Some of the socio-economic changes caused by the Fourth Industrial Revolution, such as the increase in global knowledge stock, will increase demand for study abroad, while others including rapid obsolescence of knowledge and relatively high costs for studying abroad will reduce it. Overall, demand for studying abroad during the Fourth Industrial Revolution may be likely to decrease. Higher education institutions will not only face risks but opportunities. The key to their success is providing more opportunity to develop non-cognitive skills. Since most challenges of the Fourth Industrial Revolution can only be addressed by acquiring communication skills, translation skills between technology and practice, and empathy, as well as critical thinking skills, universities have to equip their graduates with these non-cognitive skills. In this regard, Asia-Pacific universities may have the chance to attract Western students who hope to develop non-cognitive skills through cross-cultural experiences.
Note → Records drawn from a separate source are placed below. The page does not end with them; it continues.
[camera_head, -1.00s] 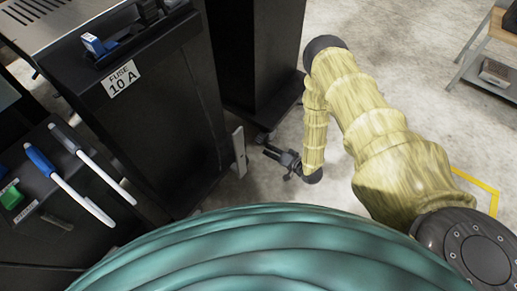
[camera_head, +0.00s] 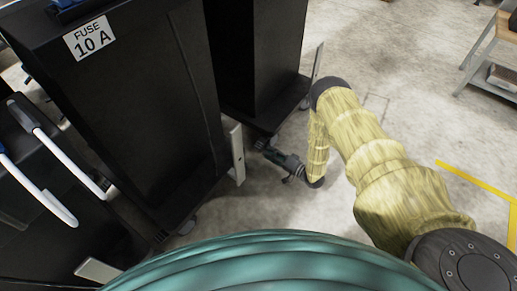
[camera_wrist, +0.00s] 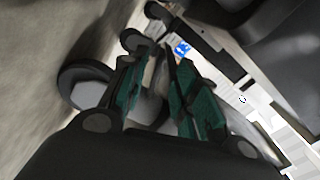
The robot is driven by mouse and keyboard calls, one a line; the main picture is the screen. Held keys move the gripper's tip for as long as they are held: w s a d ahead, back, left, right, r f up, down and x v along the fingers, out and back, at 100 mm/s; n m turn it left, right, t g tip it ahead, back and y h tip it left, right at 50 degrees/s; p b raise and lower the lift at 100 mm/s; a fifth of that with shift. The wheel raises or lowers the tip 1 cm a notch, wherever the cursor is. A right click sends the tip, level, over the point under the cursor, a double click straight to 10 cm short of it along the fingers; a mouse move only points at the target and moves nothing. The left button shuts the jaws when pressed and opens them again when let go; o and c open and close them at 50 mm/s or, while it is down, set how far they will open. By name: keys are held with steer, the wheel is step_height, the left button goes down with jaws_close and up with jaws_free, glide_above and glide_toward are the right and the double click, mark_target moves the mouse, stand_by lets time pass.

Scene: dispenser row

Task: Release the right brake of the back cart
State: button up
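The back cart (camera_head: 262,50) looks to be the tall black unit behind the fuse unit in the head view. A small dark caster part (camera_head: 262,143) shows at its near bottom corner. My gripper (camera_head: 270,152) is low over the floor beside that corner, pointing left. In the wrist view, the dark green fingers of my gripper (camera_wrist: 152,62) stand apart, with a gap between them. A wheel with a pale hub and black rim (camera_wrist: 88,88) lies left of the fingers. Dark caster parts (camera_wrist: 135,40) show near the fingertips. I cannot tell which part is the brake, or whether the fingers touch it.
A black unit labelled "FUSE 10 A" (camera_head: 90,38) stands at left, with a pale upright plate (camera_head: 236,152) at its side close to my gripper. A wooden-topped table (camera_head: 508,25) is at far right. The concrete floor right of my arm is open.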

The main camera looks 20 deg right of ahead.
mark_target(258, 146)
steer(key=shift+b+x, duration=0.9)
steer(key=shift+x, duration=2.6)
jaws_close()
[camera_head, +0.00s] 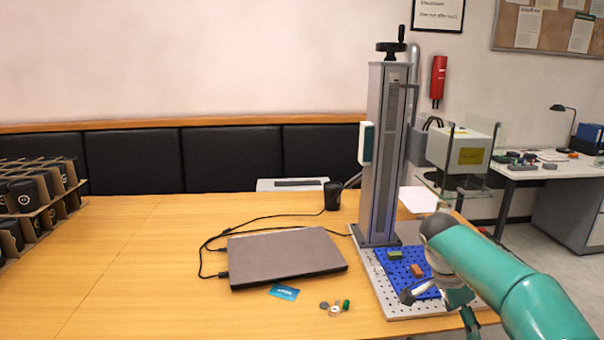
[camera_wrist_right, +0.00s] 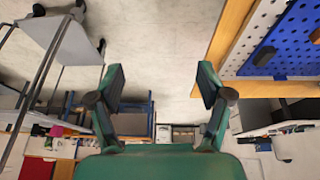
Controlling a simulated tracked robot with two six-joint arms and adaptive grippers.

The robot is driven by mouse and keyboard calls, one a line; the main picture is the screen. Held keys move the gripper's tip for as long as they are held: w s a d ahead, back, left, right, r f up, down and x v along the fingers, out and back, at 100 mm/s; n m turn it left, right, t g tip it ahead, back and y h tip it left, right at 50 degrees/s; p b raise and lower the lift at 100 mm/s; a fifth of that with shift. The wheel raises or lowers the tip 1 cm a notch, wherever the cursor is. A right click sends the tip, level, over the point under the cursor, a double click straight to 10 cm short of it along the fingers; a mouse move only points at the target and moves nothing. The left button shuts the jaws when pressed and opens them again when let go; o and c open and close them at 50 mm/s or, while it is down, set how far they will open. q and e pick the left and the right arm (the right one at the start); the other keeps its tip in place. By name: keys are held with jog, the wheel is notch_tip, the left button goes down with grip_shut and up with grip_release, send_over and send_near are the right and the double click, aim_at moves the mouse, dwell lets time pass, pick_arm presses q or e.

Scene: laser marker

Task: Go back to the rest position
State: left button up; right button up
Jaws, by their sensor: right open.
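My right arm comes in from the right in the head view. Its gripper (camera_head: 438,304) hangs at the right front edge of the marker's base, partly hidden by its own arm. In the right wrist view the right gripper (camera_wrist_right: 161,86) is open, with its two fingers wide apart and nothing between them. The floor shows behind the fingers. My left gripper is in neither view. The laser marker (camera_head: 388,150) stands upright on a perforated plate (camera_head: 385,295). A blue perforated mat (camera_head: 392,267) on it bears a green block (camera_head: 395,255) and an orange block (camera_head: 417,270).
The wooden table (camera_head: 150,255) has free room at front left. A closed laptop (camera_head: 285,258), a blue card (camera_head: 284,292), several small pieces (camera_head: 336,308) and a black cup (camera_head: 333,195) are on it. Crates of black cups (camera_head: 35,200) stand at the left edge.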

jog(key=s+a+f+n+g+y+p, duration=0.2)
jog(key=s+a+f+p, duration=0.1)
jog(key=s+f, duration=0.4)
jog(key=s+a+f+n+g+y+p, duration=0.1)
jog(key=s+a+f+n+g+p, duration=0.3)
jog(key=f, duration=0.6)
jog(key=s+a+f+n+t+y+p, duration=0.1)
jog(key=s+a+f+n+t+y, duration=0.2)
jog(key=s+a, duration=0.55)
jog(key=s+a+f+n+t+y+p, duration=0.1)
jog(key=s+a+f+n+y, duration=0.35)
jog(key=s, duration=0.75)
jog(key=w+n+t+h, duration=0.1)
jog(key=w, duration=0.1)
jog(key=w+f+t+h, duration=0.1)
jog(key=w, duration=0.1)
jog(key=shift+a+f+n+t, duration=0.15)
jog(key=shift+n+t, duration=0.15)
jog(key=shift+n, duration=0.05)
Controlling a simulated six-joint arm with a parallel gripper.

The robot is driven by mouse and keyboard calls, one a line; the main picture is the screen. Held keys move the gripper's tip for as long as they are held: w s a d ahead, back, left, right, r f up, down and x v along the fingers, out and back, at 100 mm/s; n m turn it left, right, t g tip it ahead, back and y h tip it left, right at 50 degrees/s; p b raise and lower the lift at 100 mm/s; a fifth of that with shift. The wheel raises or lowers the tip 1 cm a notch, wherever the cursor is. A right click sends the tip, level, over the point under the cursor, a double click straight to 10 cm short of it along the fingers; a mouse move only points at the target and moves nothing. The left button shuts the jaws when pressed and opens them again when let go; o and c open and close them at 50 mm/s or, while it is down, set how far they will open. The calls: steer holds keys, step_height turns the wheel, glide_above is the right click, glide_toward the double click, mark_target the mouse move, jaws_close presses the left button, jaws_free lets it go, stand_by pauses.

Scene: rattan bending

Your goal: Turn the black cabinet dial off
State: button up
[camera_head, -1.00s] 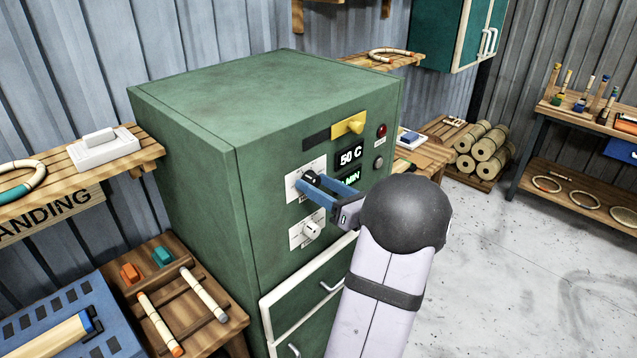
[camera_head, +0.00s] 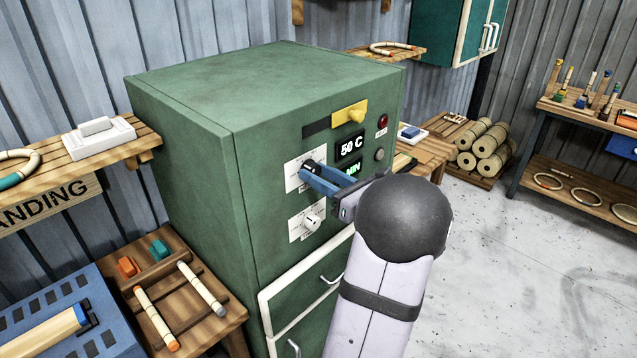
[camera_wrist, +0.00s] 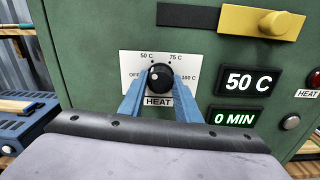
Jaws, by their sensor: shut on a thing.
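The black dial (camera_wrist: 160,77) sits on a white plate marked OFF, 50 C, 75 C and 100 C, with HEAT printed below. My gripper (camera_wrist: 158,88) has its blue fingers on either side of the dial and is shut on it. In the head view the fingers (camera_head: 318,179) reach the black dial (camera_head: 308,167) from the right and partly cover it. The dial's exact pointing is hard to tell. The display (camera_wrist: 249,83) above right of the fingers reads 50 C. The green cabinet (camera_head: 185,135) carries all of these.
A white dial (camera_head: 312,222) is just below the black one. A yellow slider handle (camera_head: 350,113), a red lamp (camera_head: 383,121) and a 0 MIN display (camera_wrist: 234,118) share the panel. Drawers with handles lie below. A shelf and a small table flank the cabinet at left.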

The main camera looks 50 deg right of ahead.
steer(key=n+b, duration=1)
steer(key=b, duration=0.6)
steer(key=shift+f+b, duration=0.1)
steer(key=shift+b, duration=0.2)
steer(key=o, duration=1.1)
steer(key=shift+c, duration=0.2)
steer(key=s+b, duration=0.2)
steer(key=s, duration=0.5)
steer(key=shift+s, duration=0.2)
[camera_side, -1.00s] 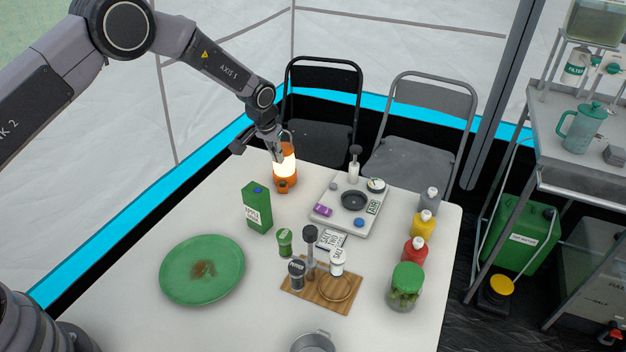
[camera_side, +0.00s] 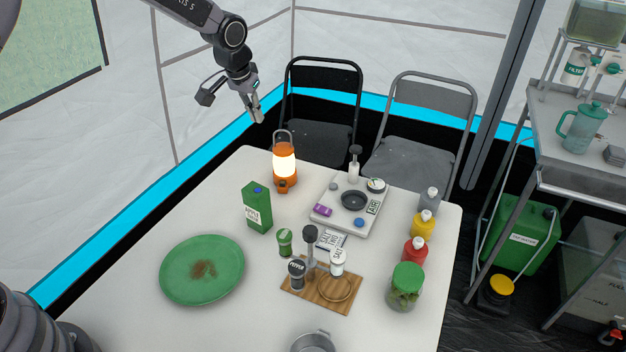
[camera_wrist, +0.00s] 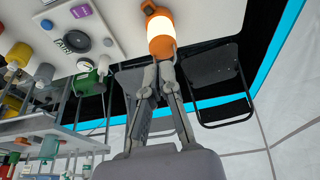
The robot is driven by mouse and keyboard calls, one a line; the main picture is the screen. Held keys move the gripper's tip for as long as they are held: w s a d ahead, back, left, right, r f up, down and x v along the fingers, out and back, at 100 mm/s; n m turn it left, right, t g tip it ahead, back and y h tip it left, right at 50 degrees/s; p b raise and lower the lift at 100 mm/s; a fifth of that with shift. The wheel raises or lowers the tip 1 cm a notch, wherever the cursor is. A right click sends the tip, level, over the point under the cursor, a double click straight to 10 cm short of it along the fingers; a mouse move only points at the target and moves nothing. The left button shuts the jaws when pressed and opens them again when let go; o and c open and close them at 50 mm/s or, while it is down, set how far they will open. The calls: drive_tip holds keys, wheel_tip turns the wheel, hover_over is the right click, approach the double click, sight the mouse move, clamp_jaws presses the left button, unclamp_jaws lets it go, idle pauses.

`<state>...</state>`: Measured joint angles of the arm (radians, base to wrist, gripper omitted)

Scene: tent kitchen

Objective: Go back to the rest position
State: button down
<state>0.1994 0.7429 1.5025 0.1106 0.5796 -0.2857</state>
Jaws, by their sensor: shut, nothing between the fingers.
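My gripper (camera_side: 257,116) is shut and empty. In the side view it is raised above and behind the far left edge of the table (camera_side: 130,285), clear of everything. In the wrist view its two fingers (camera_wrist: 158,75) are together, pointing at the lit lantern. The orange lantern (camera_side: 284,162) stands upright at the far left of the table with its handle up. It also shows at the top of the wrist view (camera_wrist: 160,32). The gripper does not touch it.
A green carton (camera_side: 257,208), a green plate (camera_side: 203,270), a white stove (camera_side: 350,205), several bottles, shakers on a wooden board (camera_side: 318,292) and a jar (camera_side: 405,288) stand on the table. Two folding chairs (camera_side: 322,100) stand behind. The air around my gripper is free.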

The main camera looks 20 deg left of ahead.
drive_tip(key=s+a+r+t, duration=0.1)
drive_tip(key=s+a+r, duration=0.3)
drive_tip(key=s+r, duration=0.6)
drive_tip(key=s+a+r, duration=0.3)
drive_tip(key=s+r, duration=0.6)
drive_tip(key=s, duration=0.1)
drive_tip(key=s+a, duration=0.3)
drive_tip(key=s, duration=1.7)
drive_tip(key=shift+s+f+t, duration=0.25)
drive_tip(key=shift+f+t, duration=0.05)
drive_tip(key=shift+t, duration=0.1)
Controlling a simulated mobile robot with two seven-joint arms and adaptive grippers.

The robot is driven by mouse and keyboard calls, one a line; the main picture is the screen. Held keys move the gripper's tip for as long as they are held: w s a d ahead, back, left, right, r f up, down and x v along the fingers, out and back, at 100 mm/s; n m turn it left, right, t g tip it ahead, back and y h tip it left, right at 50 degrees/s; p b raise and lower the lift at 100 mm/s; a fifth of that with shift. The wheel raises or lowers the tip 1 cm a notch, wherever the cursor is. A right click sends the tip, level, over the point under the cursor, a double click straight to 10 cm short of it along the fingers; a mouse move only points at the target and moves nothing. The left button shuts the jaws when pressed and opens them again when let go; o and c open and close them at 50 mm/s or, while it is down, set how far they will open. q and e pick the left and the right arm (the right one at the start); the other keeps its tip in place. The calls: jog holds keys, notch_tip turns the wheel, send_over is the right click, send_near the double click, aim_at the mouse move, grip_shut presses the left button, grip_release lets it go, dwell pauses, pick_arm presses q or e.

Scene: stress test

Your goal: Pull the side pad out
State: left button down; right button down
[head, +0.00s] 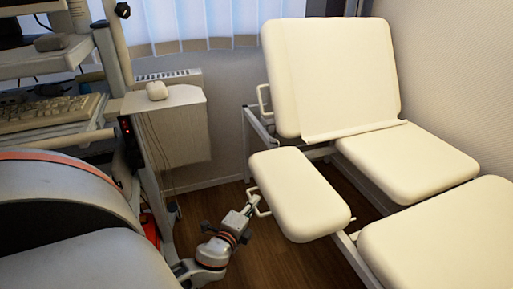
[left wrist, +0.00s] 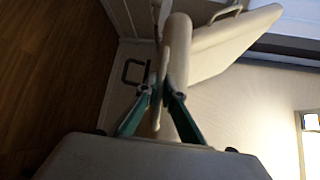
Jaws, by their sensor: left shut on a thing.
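The side pad (head: 298,195) is a cream cushion sticking out from the left side of the couch, beside the backrest (head: 335,75). A thin pale handle (head: 262,212) is on its left edge. My left gripper (head: 251,203) comes up from the lower left and is shut on this handle. In the left wrist view, the teal fingers of my left gripper (left wrist: 162,93) close on a narrow pale bar, with the cream side pad (left wrist: 180,50) just beyond. The gripper hides part of the handle. My right gripper is not in view.
The couch's seat sections (head: 408,160) lie right of the side pad. A cart (head: 160,125) with shelves and a keyboard (head: 50,113) stands at the left. Some wooden floor (head: 270,262) is clear below the pad.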

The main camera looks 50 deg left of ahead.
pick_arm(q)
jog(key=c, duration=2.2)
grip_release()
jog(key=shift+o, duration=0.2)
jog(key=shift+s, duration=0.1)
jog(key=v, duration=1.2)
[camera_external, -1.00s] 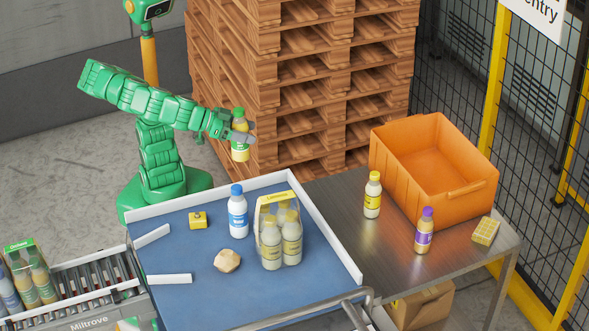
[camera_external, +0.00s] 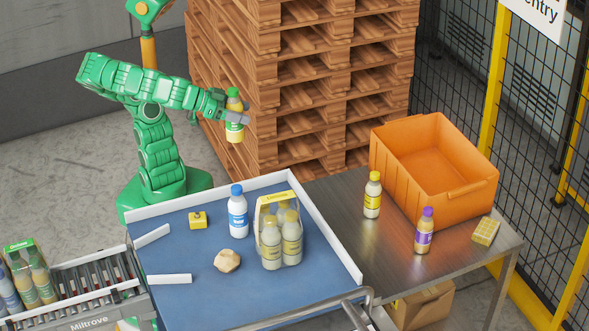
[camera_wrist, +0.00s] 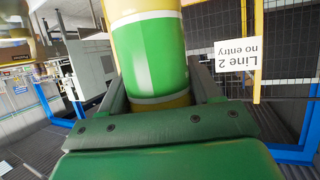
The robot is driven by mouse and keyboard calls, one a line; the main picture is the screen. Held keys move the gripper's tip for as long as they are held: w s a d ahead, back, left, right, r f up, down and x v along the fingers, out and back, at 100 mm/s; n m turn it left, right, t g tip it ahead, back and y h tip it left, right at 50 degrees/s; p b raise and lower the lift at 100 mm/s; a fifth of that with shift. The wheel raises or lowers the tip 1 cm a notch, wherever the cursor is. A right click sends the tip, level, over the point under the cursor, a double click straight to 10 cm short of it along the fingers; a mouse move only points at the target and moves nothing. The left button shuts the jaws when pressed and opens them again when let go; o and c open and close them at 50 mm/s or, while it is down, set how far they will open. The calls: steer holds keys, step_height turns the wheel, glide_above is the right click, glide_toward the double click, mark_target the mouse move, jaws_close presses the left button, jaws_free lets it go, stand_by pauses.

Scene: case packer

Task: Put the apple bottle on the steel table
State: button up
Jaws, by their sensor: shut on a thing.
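The apple bottle (camera_external: 235,131) has a green cap, a pale yellow body and a green label. My gripper (camera_external: 238,118) is shut on it and holds it upright in the air, in front of the pallet stack and above the back of the blue table. In the wrist view the bottle (camera_wrist: 150,50) fills the space between the jaws (camera_wrist: 160,100). The steel table (camera_external: 335,207) stands to the right of the blue table, well away from the bottle.
On the steel table are a yellow-capped bottle (camera_external: 372,196), a purple-capped bottle (camera_external: 424,232), an orange crate (camera_external: 395,178) and a small yellow block (camera_external: 485,231). The blue table (camera_external: 190,255) holds a blue-capped bottle (camera_external: 238,213) and a bottle pack (camera_external: 280,235). A pallet stack (camera_external: 300,90) rises behind.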

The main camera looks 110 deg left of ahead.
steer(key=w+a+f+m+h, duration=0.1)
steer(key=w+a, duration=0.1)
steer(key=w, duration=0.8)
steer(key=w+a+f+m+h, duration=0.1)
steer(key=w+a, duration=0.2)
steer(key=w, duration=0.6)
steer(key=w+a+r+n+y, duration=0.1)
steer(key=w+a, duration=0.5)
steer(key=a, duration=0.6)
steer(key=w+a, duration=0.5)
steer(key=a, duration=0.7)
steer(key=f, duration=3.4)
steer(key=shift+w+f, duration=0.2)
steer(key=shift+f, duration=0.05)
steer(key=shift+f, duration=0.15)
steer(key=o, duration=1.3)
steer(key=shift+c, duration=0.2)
If the experience of studying abroad can contribute to the strengthening of human capital that is needed under the Fourth Industrial Revolution, this opportunity should also be offered for the economically vulnerable. As pointed out in this paper, the Fourth Industrial Revolution is likely to lead to poverty reproduction through educational disparities, and in order to prevent that, financial support such as scholarships from governments and higher education institutions is important and will become increasingly so in the era of the Fourth Industrial Revolution.